• RECORDED DATA:

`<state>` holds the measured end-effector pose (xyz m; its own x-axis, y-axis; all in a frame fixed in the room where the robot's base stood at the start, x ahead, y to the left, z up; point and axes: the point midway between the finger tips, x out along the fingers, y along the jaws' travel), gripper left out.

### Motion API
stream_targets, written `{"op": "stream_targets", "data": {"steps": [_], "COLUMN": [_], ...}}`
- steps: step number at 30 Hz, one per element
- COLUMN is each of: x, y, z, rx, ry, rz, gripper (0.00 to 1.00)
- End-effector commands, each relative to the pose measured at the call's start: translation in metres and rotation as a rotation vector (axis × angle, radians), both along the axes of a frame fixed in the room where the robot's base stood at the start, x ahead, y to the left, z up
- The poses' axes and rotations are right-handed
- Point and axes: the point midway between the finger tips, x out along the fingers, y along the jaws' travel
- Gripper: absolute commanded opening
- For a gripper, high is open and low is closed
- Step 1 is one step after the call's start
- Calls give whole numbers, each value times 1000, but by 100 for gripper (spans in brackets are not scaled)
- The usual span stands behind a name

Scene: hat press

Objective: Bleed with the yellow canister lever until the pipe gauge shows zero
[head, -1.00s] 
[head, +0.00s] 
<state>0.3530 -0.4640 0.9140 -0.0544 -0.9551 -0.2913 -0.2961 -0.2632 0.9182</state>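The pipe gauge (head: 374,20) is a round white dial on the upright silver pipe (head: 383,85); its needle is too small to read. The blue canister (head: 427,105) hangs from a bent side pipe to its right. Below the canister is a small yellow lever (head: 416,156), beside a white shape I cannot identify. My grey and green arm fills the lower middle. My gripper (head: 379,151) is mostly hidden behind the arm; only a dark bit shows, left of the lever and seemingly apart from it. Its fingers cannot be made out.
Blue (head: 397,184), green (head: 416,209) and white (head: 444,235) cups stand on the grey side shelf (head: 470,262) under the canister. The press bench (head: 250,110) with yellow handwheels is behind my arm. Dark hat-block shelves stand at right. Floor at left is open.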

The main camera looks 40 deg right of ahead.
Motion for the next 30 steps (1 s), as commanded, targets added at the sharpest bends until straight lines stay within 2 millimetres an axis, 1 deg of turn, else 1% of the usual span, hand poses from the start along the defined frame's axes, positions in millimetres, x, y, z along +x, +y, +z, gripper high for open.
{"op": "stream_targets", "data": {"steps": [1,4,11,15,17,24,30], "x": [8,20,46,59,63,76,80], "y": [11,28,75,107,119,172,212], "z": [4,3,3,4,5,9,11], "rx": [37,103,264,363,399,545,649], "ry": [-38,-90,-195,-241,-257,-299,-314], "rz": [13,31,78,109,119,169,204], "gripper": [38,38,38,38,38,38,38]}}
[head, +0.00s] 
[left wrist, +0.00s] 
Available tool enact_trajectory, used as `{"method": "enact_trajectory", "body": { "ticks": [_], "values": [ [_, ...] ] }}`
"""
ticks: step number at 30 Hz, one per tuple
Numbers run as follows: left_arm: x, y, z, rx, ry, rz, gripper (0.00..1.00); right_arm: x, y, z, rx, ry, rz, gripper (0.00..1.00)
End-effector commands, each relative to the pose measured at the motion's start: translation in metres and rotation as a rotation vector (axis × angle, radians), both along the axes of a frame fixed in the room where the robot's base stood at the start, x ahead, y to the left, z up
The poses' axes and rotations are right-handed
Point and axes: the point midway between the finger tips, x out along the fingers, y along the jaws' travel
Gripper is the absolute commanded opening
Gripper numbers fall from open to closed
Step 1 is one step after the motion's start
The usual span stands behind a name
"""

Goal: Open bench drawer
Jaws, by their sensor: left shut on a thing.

• WHAT YOU ARE ASKED TO DO:
Repeat every entry word for word.

• WRITTEN ANSWER:
`<state>` holds the measured end-effector pose (xyz m; its own x-axis, y-axis; all in a frame fixed in the room where the robot's base stood at the start, x ahead, y to the left, z up; point and axes: the point midway between the finger tips, x out along the fingers, y along the jaws' travel), gripper left out.

### Motion API
stream_targets, written `{"op": "stream_targets", "data": {"steps": [_], "COLUMN": [_], ...}}`
- steps: step number at 30 Hz, one per element
- COLUMN is each of: x, y, z, rx, ry, rz, gripper (0.00 to 1.00)
- End-effector commands, each relative to the pose measured at the call's start: translation in metres and rotation as a rotation vector (axis × angle, radians), both along the axes of a frame fixed in the room where the robot's base stood at the start, x ahead, y to the left, z up
- The poses' axes and rotations are right-handed
- Point and axes: the point midway between the finger tips, x out along the fingers, y along the jaws' travel
- Gripper: absolute commanded opening
- For a gripper, high is open and low is closed
- Step 1 is one step after the call's start
- Calls give whole numbers, each value times 1000, but by 100 for gripper (spans in brackets are not scaled)
- The usual span stands behind a name

Scene: hat press

Objective: Bleed with the yellow canister lever until the pipe gauge shows zero
[head, -1.00s] 
[head, +0.00s] 
<state>0.3530 -0.4640 0.9140 -0.0544 -0.9551 -0.2913 -0.2961 -0.2632 0.9182</state>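The pipe gauge (head: 374,20) is a round white dial on the upright silver pipe (head: 383,85); its needle is too small to read. The blue canister (head: 427,105) hangs from a bent side pipe to its right. Below the canister is a small yellow lever (head: 416,156), beside a white shape I cannot identify. My grey and green arm fills the lower middle. My gripper (head: 379,151) is mostly hidden behind the arm; only a dark bit shows, left of the lever and seemingly apart from it. Its fingers cannot be made out.
Blue (head: 397,184), green (head: 416,209) and white (head: 444,235) cups stand on the grey side shelf (head: 470,262) under the canister. The press bench (head: 250,110) with yellow handwheels is behind my arm. Dark hat-block shelves stand at right. Floor at left is open.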

The main camera looks 40 deg right of ahead.
Motion for the next 30 steps (1 s), as commanded, targets added at the sharpest bends until straight lines stay within 2 millimetres an axis, 1 deg of turn, else 1% of the usual span, hand poses from the start along the defined frame's axes, positions in millimetres, x, y, z along +x, +y, +z, gripper high for open.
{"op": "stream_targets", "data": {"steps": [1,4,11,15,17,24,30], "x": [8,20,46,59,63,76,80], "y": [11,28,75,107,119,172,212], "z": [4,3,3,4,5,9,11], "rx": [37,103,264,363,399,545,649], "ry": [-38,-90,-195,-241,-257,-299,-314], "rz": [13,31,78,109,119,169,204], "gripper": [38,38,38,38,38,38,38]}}
[head, +0.00s] 
[left wrist, +0.00s] 
Available tool enact_trajectory, used as `{"method": "enact_trajectory", "body": { "ticks": [_], "values": [ [_, ...] ] }}`
"""
ticks: step number at 30 Hz, one per tuple
Numbers run as follows: left_arm: x, y, z, rx, ry, rz, gripper (0.00..1.00); right_arm: x, y, z, rx, ry, rz, gripper (0.00..1.00)
End-effector commands, each relative to the pose measured at the motion's start: translation in metres and rotation as a rotation vector (axis × angle, radians), both along the axes of a frame fixed in the room where the robot's base stood at the start, x ahead, y to the left, z up
The poses' axes and rotations are right-handed
Point and axes: the point midway between the finger tips, x out along the fingers, y along the jaws' travel
Gripper is the absolute commanded opening
Gripper numbers fall from open to closed
Step 1 is one step after the motion's start
The usual span stands behind a name
"""

Goal: Open bench drawer
Jaws, by their sensor: left shut on a thing.

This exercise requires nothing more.